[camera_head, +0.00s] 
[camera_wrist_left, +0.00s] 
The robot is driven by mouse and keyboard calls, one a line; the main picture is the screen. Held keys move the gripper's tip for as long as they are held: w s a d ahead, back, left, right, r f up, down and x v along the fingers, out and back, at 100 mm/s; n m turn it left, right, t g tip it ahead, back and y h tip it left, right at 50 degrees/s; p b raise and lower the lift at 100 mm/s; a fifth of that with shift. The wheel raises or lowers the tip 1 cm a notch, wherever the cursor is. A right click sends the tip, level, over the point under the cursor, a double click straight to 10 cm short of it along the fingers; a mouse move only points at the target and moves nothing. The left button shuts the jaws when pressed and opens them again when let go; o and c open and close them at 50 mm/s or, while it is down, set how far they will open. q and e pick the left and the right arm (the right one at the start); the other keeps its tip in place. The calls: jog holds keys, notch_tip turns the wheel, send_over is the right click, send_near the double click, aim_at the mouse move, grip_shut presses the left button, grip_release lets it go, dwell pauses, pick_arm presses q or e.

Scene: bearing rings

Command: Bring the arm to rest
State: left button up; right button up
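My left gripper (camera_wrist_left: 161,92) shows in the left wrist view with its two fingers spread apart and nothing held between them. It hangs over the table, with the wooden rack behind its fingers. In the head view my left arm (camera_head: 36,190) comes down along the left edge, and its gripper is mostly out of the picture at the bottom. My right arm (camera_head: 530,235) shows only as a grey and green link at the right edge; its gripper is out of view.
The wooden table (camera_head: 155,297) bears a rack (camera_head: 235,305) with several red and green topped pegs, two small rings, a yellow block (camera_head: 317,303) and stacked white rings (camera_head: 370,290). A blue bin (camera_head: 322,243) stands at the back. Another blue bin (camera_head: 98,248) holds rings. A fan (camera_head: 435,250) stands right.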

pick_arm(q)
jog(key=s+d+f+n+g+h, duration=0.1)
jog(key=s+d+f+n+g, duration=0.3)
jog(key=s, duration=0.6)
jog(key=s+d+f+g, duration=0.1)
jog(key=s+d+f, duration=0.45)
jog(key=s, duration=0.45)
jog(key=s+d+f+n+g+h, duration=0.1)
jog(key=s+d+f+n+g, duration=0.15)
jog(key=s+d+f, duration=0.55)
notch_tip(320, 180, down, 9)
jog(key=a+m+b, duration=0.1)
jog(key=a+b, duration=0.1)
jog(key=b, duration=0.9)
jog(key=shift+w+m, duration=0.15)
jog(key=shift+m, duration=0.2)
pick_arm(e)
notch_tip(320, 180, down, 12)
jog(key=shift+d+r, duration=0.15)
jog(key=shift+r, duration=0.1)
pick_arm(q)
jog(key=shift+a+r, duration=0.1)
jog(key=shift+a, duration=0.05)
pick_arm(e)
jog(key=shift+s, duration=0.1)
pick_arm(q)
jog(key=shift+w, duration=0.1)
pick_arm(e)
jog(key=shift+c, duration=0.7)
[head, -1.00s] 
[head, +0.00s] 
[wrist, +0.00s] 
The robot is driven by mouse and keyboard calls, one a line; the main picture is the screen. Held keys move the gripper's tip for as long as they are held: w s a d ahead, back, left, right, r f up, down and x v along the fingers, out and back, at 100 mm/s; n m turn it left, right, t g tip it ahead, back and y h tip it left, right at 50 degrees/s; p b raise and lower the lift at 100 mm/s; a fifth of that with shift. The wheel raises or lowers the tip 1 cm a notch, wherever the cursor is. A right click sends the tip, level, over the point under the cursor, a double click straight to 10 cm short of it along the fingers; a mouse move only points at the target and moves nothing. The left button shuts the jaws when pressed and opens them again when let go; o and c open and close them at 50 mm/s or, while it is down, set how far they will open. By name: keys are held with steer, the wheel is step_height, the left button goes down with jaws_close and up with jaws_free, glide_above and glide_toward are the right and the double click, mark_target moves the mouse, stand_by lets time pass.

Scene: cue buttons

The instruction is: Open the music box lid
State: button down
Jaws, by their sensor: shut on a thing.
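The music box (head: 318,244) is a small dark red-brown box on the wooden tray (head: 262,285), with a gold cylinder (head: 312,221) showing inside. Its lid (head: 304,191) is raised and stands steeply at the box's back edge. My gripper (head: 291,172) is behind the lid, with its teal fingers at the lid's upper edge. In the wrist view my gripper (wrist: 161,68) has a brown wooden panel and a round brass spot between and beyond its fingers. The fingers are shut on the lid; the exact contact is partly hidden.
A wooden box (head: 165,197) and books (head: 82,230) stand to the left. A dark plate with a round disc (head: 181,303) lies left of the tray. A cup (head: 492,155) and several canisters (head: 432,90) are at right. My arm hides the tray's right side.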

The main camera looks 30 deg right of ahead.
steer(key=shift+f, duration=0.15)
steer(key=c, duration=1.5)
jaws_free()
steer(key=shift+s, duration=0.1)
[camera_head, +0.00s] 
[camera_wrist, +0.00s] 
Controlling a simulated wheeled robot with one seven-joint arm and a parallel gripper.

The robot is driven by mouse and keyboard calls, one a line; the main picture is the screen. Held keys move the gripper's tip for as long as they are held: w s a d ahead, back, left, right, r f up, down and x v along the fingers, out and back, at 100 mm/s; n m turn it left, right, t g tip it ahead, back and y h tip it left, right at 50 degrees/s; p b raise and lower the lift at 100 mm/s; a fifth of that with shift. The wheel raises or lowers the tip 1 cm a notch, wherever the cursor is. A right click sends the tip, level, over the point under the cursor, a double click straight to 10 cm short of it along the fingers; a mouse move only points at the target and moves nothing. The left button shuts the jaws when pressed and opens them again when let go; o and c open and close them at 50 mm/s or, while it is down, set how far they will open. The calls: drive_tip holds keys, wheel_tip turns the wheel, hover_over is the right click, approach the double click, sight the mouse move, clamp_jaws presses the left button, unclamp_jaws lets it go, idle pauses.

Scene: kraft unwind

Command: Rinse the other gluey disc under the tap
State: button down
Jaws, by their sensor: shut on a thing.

::::::::

# [PROBLEM STATEMENT]
Please give back all of the records exactly as written.

# [ANSWER TO THE EXERCISE]
[camera_head, +0.00s] 
[camera_wrist_left, +0.00s] 
The robot is driven by mouse and keyboard calls, one a line; the main picture is the screen. Held keys move the gripper's tip for as long as they are held: w s a d ahead, back, left, right, r f up, down and x v along the fingers, out and back, at 100 mm/s; n m turn it left, right, t g tip it ahead, back and y h tip it left, right at 50 degrees/s; p b raise and lower the lift at 100 mm/s; a fifth of that with shift. The wheel raises or lowers the tip 1 cm a notch, wherever the cursor is. A right click sends the tip, level, over the point under the cursor, a double click straight to 10 cm short of it along the fingers; a mouse move only points at the target and moves nothing. The left button shuts the jaws when pressed and opens them again when let go; o and c open and close them at 50 mm/s or, while it is down, set how far they will open. q and e pick the left and the right arm (the right one at the start); the other keeps its tip in place. The calls: jog holds keys, notch_tip turns the wheel, send_over is the right click, send_near the double click, aim_at the mouse move, grip_shut presses the left button, grip_release lets it go, dwell pauses, pick_arm presses q or e.

Scene: bearing rings

Command: Bring the arm to rest
State: left button up; right button up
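My left gripper (camera_wrist_left: 161,92) shows in the left wrist view with its two fingers spread apart and nothing held between them. It hangs over the table, with the wooden rack behind its fingers. In the head view my left arm (camera_head: 36,190) comes down along the left edge, and its gripper is mostly out of the picture at the bottom. My right arm (camera_head: 530,235) shows only as a grey and green link at the right edge; its gripper is out of view.
The wooden table (camera_head: 155,297) bears a rack (camera_head: 235,305) with several red and green topped pegs, two small rings, a yellow block (camera_head: 317,303) and stacked white rings (camera_head: 370,290). A blue bin (camera_head: 322,243) stands at the back. Another blue bin (camera_head: 98,248) holds rings. A fan (camera_head: 435,250) stands right.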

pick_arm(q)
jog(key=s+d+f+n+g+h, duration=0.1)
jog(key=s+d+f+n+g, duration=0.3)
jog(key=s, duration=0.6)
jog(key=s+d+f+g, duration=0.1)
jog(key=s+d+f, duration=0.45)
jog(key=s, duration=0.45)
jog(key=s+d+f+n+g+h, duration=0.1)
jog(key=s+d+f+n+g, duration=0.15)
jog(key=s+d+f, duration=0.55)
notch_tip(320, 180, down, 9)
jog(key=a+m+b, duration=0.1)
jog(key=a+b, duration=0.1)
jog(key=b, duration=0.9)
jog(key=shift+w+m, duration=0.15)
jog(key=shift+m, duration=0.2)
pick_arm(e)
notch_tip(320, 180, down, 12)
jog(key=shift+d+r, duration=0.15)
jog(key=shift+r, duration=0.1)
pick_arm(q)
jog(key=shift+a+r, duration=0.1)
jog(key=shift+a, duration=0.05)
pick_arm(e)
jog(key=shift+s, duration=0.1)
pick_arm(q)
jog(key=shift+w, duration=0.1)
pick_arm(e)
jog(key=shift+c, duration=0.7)
[head, -1.00s] 
[head, +0.00s] 
[wrist, +0.00s] 
The robot is driven by mouse and keyboard calls, one a line; the main picture is the screen. Held keys move the gripper's tip for as long as they are held: w s a d ahead, back, left, right, r f up, down and x v along the fingers, out and back, at 100 mm/s; n m turn it left, right, t g tip it ahead, back and y h tip it left, right at 50 degrees/s; p b raise and lower the lift at 100 mm/s; a fifth of that with shift. The wheel raises or lowers the tip 1 cm a notch, wherever the cursor is. A right click sends the tip, level, over the point under the cursor, a double click straight to 10 cm short of it along the fingers; a mouse move only points at the target and moves nothing. The left button shuts the jaws when pressed and opens them again when let go; o and c open and close them at 50 mm/s or, while it is down, set how far they will open. By name: keys are held with steer, the wheel is step_height, the left button goes down with jaws_close and up with jaws_free, glide_above and glide_toward are the right and the double click, mark_target moves the mouse, stand_by lets time pass.

Scene: cue buttons

The instruction is: Open the music box lid
State: button down
Jaws, by their sensor: shut on a thing.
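The music box (head: 318,244) is a small dark red-brown box on the wooden tray (head: 262,285), with a gold cylinder (head: 312,221) showing inside. Its lid (head: 304,191) is raised and stands steeply at the box's back edge. My gripper (head: 291,172) is behind the lid, with its teal fingers at the lid's upper edge. In the wrist view my gripper (wrist: 161,68) has a brown wooden panel and a round brass spot between and beyond its fingers. The fingers are shut on the lid; the exact contact is partly hidden.
A wooden box (head: 165,197) and books (head: 82,230) stand to the left. A dark plate with a round disc (head: 181,303) lies left of the tray. A cup (head: 492,155) and several canisters (head: 432,90) are at right. My arm hides the tray's right side.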

The main camera looks 30 deg right of ahead.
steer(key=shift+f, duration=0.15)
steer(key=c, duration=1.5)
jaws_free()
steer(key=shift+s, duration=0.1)
[camera_head, +0.00s] 
[camera_wrist, +0.00s] 
Controlling a simulated wheeled robot with one seven-joint arm and a parallel gripper.

The robot is driven by mouse and keyboard calls, one a line; the main picture is the screen. Held keys move the gripper's tip for as long as they are held: w s a d ahead, back, left, right, r f up, down and x v along the fingers, out and back, at 100 mm/s; n m turn it left, right, t g tip it ahead, back and y h tip it left, right at 50 degrees/s; p b raise and lower the lift at 100 mm/s; a fifth of that with shift. The wheel raises or lowers the tip 1 cm a notch, wherever the cursor is. A right click sends the tip, level, over the point under the cursor, a double click straight to 10 cm short of it along the fingers; a mouse move only points at the target and moves nothing. The left button shuts the jaws when pressed and opens them again when let go; o and c open and close them at 50 mm/s or, while it is down, set how far they will open. The calls: drive_tip holds keys, wheel_tip turns the wheel, hover_over is the right click, approach the double click, sight the mouse move, clamp_jaws presses the left button, unclamp_jaws lets it go, idle pauses.

Scene: kraft unwind

Command: Rinse the other gluey disc under the tap
State: button down
Jaws, by their sensor: shut on a thing.

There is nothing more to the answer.